A crackdown on offshore bank accounts has been extended to private banks, financial advisers and bui...
A crackdown on offshore bank accounts has been extended to private banks, financial advisers and building societies.
HM Revenue and Customs (HMRC) called together representatives from 120 institutions last month to discuss how it can access details on offshore accounts, in order to identify unpaid taxes.
It follows an 'amnesty' earlier this year in which 60,000 people declared unpaid taxes after HMRC offered offshore bank account holders the chance to take advantage of reduced penalties.
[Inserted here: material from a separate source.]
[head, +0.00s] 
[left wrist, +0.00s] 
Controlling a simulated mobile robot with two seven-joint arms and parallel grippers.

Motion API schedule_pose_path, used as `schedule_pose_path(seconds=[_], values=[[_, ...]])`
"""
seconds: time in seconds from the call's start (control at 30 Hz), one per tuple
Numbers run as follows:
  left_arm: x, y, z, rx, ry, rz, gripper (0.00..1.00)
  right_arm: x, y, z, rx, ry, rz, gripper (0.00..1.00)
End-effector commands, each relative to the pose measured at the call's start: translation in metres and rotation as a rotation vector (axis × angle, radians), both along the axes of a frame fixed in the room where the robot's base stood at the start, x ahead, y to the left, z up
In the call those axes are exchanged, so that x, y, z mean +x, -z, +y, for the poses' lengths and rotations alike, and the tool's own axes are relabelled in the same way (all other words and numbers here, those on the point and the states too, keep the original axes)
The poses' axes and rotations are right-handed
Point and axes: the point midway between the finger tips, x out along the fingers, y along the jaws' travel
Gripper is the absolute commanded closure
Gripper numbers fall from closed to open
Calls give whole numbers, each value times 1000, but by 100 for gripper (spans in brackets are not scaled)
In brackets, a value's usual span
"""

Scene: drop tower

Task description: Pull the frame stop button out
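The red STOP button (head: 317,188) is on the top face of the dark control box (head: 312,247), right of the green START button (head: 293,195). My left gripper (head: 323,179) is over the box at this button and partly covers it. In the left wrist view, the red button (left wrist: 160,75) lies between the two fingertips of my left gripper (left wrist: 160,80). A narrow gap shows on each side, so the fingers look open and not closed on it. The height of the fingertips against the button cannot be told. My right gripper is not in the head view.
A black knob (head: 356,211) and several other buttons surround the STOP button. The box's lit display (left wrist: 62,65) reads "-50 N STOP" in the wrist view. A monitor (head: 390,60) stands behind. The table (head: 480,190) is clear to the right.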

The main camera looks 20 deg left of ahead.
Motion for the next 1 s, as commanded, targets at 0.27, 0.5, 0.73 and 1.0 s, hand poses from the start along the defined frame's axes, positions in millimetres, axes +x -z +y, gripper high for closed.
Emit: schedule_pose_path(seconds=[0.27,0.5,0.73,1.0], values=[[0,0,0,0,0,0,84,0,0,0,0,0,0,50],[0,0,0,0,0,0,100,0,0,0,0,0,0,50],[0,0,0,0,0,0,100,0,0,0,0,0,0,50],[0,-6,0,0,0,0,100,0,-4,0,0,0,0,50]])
Dave Hartnett, director general of HMRC, hosted last month's meeting in which representatives were asked to complete a questionnaire on information they hold on offshore bank accounts, and what they would be willing to hand over. Hartnett said: "HMRC is determined to create a level playing field for all taxpayers, the purpose of the meeting was to detail current progress and outline the next steps in tackling the misuse of offshore accounts." HMRC will decide on what action it will take once the results have been assessed.
Nigel Gautfrey, director of Duncan Lawrie Private Bankers, said it would be impractical for HMRC to issue section 28A orders against all the institutions, which would force them to hand over bank account details. He said: "The Revenue appears to think private banks are the most likely source of unpaid taxes but being in the industry I am not so sure they are right."